Just a few tips
After the arts festival, some notes for next time.
There is always something to plan a little differently for the next time! Here are a few simple points from the Lake Country ArtWalk experience last weekend. This was a huge regional juried arts festival with tremendous involvement of artists and community volunteers from the Okanagan Valley in British Columbia
1. Step back and look at the big picture
Pause, breathe, and take a few photos
Document work with photo records before the show
(Ideally not just with an Instagram unfinished process shot!)
One never knows if something might sell, so I should probably have taken documentation photos of all paintings before displaying them. I thought I did, but some were missed.
A work-in-progress garden photo appears to be the only record I have of a small (20″ x 16″) painting that went to a new home on Saturday.
Then, later I also realized that another little painting purchased on Sunday, had never been photographed at all.
Still, . . . I really am okay with that.
I am glad they found homes, and I hope the new owners enjoy them. ❤
Take a few moments for photos on the day.
Even if it is busy, make it a priority.
It does not take long, and people usually really don’t mind!
For records, for websites, and more, you will be glad later if there are a few good photos from the day. Photos of your own booth before the crowds arrive can be helpful for noticing imbalance or better arrangements for set up. Photos of the entrance and other features from the event will also be great to have later.
I forgot, and then got busy . . . and it never happened. When the event is over it is over. Thinking of it later (like I did) isn’t all that helpful!
2. Step out of the comfort zone
It’s okay to test the waters
Stepping out of my comfort zone is always worthwhile! I might feel more comfortable exhibiting only in galleries, or exhibiting only the kind of work that would make a consistent portfolio; but instead I brought a few types of work to this large art event, taking the opportunity to learn about responses. The feedback was really interesting! Brilliant questions, positive reactions, and truly interesting comments; really helped me to clarify some ideas I have for next steps this fall. I am ready to start a new body of work, so the timing was perfect!

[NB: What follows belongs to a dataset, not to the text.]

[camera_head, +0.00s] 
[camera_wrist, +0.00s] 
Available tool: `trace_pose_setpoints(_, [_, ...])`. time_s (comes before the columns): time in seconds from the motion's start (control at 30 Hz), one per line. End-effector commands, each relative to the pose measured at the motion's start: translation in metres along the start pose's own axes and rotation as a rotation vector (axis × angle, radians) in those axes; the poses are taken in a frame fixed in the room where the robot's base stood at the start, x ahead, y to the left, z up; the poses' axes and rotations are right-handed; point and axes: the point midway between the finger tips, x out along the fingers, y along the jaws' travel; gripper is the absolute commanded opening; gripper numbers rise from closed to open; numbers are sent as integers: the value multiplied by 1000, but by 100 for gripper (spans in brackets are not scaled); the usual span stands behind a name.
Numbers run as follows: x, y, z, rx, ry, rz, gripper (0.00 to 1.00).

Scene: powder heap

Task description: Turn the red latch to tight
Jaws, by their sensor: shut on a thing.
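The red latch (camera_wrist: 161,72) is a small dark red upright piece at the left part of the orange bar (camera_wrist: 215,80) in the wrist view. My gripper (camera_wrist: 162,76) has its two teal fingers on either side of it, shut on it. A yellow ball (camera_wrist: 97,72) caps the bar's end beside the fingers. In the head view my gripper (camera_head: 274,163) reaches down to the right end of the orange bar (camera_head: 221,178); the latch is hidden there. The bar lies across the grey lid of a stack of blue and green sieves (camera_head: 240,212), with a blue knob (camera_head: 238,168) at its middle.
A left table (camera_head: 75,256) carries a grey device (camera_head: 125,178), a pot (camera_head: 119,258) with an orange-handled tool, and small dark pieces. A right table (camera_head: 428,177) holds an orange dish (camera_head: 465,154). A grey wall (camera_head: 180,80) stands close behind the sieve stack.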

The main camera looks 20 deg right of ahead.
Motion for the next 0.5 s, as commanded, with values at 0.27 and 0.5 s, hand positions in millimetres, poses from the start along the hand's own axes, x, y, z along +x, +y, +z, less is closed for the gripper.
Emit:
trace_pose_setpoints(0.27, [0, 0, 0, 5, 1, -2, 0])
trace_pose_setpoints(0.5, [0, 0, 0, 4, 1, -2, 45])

Prepare for the unexpected
It’s the simple things!
. . . and be grateful for the kindness of strangers when you need a helping hand.
Professional discomfort is often good, but physical discomfort is unnecessary. Bring comfortable clothing layers! In my location, Saturday was hot, but then Sunday was really cold. One lovely kind woman (who I had never met before) went and got me a hot cup of tea when she noticed that my lips were turning blue from getting a little chilled Sunday afternoon!
3. Follow-up is important
Start with at least two simple preparations in advance, and then take a little time after the show
Time for personal follow-up after events can be a challenge when life gets busy and we move on to new projects, but it is well worth the effort.
1. Bring a guest book.
This is a good first step to make some sort of follow-up possible.
I forgot to do this at some open studio events and at an exhibition in New Brunswick this summer, but I remembered this time!
Some people left questions, others left helpful contact information for places I should visit, or people I should call. These will be really helpful!
2. Bring LOTS of business cards,
. . . especially when the event includes children. I love that kids were collecting cards, but I was also happy that I had enough for the adults as well!
Workshop Registration for October 5th at KAG
I promised I would post a bit of information about my October 5th workshop at the Kelowna Art Gallery. Registration is done directly through the gallery.
It will be all about drawing and painting on natural surfaces other than paper or canvas, starting with simple meditation stones, Acryla gouache, ink, primers and finishes to seal and protect your work. There will even be a few hints about working with metal leaf, and some chances to try a few processes to see what materials you like, before you buy them yourself.
I will be sending more information and a few sample photos to the gallery this week! There is an internal link below, to a sample lesson on my site, where a group of students collaborated on a project with personal meditation stones and other objects.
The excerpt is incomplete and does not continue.